What the exercise asks:
From the listing below, copy every line with the word "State".

Robot episode rows:

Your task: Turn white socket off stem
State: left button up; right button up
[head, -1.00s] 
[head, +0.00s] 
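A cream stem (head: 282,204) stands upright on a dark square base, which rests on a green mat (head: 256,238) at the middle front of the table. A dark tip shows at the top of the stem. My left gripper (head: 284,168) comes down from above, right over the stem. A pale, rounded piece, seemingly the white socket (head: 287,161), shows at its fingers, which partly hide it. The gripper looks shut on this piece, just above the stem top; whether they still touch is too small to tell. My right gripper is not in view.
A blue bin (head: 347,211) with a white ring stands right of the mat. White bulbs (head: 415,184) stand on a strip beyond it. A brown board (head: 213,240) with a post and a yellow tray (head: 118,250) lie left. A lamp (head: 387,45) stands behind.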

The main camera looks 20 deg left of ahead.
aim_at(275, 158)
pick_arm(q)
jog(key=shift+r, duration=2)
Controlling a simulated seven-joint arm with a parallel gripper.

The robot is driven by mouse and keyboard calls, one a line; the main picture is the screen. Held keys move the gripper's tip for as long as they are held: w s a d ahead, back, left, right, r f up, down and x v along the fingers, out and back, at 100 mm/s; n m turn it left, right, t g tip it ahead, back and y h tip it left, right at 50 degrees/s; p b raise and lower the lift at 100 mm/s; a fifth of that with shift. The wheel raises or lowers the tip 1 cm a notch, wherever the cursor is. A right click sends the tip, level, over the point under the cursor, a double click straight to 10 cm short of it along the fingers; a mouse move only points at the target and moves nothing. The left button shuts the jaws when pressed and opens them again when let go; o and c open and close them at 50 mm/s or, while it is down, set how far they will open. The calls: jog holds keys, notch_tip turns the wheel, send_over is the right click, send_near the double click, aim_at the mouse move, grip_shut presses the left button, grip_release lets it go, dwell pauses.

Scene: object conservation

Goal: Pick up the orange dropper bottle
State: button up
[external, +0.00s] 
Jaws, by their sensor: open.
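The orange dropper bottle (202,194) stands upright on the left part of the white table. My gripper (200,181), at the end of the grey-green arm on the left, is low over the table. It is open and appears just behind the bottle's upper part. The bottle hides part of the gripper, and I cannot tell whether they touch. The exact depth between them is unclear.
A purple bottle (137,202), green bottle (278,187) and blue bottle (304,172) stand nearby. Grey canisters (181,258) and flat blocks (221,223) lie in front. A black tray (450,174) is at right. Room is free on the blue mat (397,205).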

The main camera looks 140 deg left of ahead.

Solution to this task:
State: left button up; right button up
State: button up

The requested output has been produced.